In this work, we have synthesized Bi2Fe4O9 nanoparticles with different shapes. The crystallographic structure, magnetic, ferroelectric properties have been examined. We found a small room temperature multiferroic coupling in Bi2Fe4O9 nanoparticles, and this coupling is shape-dependent.
2. Experimental section
2.1. Materials and chemicals
Bismuth nitrate (Bi(NO3)3 × 5H2O) (99%), Iron nitrate (Fe(NO3)3 × 9H2O) (99%), anhydrous citric acid, Nitric acid (HNO3) (69%), Iron chloride (FeCl3 × 6H2O) (98%), Ethylene glycol (EG), Poly Vinyl Pyrrolidone (PVP), Sodium hydroxide were purchased from Sigma Aldrich. These materials were used without any purification.

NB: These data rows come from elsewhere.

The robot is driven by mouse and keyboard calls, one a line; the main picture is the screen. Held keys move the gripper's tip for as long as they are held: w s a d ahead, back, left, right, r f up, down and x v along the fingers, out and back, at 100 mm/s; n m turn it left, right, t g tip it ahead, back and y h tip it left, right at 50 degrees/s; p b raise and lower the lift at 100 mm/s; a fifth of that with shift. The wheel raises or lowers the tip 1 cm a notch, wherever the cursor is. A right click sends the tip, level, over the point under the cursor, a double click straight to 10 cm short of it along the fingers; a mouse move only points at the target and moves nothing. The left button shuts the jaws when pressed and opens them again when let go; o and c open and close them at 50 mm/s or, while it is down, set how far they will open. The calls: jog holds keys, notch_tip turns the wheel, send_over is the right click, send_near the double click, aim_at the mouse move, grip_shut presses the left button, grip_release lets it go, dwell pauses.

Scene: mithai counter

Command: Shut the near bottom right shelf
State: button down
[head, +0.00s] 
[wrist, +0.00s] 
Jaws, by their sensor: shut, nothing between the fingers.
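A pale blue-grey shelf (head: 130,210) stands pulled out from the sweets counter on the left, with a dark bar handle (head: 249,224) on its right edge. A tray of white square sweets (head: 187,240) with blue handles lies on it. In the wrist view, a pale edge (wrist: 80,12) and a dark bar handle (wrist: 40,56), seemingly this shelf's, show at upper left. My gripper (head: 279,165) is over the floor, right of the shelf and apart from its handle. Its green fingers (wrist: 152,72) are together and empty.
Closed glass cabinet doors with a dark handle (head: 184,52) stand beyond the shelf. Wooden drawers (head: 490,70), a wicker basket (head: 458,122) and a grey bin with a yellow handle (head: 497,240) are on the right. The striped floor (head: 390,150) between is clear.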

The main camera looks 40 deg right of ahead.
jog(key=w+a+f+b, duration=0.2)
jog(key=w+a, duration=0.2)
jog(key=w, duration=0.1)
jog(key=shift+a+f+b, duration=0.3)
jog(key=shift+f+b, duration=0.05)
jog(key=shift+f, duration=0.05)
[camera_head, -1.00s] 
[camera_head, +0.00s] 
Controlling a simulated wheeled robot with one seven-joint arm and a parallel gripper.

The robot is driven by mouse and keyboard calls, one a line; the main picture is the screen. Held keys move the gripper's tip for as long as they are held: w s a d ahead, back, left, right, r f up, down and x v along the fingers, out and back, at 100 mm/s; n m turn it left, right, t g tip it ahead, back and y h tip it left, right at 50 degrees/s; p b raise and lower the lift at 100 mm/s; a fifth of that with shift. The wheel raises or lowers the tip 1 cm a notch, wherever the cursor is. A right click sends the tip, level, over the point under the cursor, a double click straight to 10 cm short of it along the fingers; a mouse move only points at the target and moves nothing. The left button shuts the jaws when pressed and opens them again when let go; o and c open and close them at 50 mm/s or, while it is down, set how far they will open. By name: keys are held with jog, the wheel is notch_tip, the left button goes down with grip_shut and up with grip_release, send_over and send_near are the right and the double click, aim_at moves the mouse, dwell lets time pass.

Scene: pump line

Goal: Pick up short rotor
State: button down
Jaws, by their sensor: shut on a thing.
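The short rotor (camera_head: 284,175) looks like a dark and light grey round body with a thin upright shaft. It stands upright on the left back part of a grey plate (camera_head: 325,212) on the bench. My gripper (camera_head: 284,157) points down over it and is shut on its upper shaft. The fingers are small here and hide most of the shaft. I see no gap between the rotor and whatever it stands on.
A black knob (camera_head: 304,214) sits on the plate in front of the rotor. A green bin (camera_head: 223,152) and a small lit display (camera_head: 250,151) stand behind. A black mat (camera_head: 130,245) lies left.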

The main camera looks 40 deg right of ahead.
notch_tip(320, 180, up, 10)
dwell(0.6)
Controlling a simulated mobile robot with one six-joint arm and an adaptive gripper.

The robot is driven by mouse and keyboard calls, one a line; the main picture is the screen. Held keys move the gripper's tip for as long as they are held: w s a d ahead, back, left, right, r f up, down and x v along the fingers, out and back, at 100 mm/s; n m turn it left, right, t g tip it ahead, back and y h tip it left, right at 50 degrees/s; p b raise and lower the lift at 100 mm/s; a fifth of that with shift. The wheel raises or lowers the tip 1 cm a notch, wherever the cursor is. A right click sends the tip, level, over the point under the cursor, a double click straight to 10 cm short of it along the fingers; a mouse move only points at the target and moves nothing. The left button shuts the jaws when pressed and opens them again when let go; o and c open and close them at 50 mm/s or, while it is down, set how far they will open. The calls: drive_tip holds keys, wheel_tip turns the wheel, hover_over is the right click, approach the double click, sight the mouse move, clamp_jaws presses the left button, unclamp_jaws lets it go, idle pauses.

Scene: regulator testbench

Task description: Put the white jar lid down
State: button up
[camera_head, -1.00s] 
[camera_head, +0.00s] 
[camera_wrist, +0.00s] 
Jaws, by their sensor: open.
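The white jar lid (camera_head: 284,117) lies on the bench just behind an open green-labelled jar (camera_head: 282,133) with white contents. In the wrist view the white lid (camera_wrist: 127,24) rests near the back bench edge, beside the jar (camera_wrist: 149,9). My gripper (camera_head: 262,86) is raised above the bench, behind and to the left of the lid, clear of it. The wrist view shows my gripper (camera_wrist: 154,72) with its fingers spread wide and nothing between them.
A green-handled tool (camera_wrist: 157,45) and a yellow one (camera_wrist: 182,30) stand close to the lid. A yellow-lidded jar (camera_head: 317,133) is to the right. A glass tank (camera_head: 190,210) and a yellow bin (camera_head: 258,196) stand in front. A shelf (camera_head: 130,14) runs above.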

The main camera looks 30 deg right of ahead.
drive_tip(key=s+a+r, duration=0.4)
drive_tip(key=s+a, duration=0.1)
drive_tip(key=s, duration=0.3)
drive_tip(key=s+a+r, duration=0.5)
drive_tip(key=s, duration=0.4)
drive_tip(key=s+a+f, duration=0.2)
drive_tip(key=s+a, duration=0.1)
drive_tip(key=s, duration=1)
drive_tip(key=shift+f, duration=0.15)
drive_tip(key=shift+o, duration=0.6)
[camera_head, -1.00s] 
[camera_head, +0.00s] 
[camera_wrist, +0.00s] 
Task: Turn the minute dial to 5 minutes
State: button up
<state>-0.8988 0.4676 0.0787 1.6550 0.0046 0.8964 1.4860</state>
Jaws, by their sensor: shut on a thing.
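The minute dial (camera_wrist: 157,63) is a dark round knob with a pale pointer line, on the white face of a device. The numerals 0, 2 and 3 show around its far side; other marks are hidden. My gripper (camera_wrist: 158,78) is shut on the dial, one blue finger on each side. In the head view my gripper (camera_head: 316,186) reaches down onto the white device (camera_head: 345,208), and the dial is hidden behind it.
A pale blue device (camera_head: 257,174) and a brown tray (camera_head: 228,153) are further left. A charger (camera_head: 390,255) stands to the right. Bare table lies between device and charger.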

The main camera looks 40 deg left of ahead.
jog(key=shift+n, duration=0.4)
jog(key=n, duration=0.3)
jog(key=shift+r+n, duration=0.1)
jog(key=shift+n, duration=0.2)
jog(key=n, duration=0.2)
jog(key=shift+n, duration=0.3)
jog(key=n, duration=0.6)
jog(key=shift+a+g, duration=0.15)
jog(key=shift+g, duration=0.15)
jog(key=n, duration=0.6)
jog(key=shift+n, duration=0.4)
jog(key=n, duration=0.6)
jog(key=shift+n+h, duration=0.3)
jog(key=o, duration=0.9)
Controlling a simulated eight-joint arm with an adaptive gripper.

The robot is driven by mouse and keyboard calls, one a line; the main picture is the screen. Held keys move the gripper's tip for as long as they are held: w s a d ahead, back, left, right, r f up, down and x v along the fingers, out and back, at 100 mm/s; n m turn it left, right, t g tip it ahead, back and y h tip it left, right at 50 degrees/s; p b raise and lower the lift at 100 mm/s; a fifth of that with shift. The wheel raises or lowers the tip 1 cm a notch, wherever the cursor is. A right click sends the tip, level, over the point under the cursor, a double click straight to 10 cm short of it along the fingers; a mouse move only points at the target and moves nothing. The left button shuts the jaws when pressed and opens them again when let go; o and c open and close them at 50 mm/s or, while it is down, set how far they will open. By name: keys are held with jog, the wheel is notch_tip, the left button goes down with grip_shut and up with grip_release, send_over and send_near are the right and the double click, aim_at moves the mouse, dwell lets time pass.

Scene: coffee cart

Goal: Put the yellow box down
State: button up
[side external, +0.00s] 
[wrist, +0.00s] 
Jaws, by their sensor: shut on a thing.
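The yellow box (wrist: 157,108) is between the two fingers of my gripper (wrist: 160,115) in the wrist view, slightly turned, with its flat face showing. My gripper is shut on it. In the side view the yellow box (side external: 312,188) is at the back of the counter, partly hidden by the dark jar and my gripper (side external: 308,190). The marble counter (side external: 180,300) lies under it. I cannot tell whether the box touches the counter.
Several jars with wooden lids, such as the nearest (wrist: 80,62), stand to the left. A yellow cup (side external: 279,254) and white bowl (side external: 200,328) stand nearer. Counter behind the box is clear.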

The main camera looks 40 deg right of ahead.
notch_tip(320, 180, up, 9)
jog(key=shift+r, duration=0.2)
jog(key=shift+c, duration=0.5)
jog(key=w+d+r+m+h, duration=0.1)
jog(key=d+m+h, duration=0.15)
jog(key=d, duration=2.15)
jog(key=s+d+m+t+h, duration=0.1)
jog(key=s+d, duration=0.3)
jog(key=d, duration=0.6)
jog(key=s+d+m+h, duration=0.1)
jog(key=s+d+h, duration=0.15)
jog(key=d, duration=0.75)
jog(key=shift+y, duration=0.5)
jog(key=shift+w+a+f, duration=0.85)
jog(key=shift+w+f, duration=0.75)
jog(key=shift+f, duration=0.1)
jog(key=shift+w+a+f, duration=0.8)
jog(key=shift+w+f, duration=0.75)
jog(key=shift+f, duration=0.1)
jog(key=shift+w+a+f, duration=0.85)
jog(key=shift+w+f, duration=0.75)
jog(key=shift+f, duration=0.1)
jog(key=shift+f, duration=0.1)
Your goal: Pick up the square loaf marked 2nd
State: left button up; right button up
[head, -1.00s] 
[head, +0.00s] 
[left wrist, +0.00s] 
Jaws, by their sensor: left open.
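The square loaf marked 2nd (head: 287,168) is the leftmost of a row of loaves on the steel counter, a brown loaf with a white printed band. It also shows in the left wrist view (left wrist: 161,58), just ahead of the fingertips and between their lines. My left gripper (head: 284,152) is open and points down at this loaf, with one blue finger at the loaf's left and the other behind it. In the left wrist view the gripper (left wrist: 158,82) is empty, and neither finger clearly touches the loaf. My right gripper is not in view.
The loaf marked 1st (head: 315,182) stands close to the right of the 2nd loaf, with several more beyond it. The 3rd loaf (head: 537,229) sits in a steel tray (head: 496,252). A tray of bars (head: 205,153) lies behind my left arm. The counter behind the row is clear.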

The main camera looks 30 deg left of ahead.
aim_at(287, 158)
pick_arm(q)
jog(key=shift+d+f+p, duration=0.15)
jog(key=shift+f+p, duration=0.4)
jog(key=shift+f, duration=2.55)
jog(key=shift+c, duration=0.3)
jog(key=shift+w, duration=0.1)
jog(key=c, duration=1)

2.2. Synthesis of sphere-like Bi2Fe4O9
Bi2Fe4O9 sphere-like nanoparticles was synthesized by sol-gel method. 0.004 M of (Bi(NO3)3 × 5H2O), 0.008 M of (Fe(NO3)3 × 9H2O) and 0.008 M of anhydrous citric acid were dissolved in 80 ml de-ionized water with 3 ml HNO3 under magnetic stirring at room temperature. The mixture was heated at 80 °C until the complete evaporation took place, and we would obtain a solid product. Then this solid product was heated at 150 °C for 1 h. Next, the powder was grounded with a mortar and heated at 700 °C for 4 h.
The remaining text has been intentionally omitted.